**Written problem:**
Within the records below, reproduce without change the lines from the line that has "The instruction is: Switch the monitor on" through the line that has "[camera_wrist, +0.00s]", and only those.

**** Extracted information

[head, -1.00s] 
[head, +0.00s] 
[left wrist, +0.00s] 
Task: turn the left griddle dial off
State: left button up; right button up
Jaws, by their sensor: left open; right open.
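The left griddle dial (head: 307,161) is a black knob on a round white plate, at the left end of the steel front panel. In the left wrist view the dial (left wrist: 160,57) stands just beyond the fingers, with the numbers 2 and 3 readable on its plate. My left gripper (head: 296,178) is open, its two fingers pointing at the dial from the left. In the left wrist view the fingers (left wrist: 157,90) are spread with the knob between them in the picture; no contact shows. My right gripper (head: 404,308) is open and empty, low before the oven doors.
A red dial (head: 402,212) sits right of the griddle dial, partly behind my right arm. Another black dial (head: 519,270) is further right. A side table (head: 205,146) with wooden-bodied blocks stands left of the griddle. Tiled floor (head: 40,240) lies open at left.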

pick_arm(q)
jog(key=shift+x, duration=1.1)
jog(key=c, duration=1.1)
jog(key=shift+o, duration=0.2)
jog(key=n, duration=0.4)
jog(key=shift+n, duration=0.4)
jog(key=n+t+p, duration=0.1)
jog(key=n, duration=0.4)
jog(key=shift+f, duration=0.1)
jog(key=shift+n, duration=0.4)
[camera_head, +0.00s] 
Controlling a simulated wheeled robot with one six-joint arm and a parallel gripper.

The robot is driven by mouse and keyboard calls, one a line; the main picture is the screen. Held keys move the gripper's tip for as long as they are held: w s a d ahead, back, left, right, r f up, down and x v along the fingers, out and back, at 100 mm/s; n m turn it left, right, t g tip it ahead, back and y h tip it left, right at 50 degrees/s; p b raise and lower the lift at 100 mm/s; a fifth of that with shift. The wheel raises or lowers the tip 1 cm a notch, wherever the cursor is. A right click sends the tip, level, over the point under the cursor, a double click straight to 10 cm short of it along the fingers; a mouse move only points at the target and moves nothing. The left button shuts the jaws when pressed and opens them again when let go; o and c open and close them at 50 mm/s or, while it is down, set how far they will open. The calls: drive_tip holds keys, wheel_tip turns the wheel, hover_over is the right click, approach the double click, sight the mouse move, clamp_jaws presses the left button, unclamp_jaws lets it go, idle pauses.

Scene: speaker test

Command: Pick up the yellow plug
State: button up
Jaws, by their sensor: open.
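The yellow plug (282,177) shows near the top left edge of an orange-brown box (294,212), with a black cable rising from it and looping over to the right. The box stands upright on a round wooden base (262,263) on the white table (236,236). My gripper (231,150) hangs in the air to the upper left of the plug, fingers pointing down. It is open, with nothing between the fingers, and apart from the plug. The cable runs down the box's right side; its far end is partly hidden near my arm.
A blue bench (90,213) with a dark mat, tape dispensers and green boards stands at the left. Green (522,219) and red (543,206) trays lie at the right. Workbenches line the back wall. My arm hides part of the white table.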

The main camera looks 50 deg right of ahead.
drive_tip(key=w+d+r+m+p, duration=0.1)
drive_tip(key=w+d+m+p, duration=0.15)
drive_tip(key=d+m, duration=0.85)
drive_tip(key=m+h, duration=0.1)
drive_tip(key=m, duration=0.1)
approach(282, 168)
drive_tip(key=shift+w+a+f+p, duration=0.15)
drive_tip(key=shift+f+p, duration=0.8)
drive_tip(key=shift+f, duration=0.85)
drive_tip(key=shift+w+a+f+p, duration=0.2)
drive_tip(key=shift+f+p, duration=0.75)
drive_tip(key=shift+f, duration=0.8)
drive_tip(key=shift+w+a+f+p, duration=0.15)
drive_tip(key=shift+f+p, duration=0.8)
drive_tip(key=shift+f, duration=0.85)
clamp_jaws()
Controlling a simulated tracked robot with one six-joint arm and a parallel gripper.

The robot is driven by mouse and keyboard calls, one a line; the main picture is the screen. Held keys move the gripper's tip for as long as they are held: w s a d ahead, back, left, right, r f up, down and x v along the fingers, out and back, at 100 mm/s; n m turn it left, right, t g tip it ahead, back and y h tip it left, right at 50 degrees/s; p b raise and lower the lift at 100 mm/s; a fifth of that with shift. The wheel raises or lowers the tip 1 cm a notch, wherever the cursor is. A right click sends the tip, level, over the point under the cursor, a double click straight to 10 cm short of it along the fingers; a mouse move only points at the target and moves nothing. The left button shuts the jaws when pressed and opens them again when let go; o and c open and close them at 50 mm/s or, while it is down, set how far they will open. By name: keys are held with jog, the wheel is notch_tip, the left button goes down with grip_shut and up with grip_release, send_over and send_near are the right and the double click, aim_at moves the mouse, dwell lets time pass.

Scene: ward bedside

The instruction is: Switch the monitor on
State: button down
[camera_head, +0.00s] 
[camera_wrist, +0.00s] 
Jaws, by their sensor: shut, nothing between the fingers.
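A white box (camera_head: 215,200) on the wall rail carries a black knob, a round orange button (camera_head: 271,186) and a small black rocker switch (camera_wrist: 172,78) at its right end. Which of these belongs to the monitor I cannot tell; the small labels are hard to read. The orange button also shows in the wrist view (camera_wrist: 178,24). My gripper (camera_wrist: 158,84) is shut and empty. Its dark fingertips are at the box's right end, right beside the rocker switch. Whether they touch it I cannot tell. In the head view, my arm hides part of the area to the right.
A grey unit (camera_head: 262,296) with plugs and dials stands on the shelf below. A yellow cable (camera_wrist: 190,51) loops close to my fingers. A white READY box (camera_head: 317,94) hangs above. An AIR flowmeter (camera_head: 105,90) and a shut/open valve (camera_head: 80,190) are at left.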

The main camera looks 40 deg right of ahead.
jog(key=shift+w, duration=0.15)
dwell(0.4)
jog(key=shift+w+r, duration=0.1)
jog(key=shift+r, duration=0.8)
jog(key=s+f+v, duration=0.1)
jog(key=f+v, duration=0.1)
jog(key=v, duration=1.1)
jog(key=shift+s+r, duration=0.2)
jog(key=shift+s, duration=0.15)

********

**The solution:**
The instruction is: Switch the monitor on
State: button down
[camera_head, +0.00s] 
[camera_wrist, +0.00s] 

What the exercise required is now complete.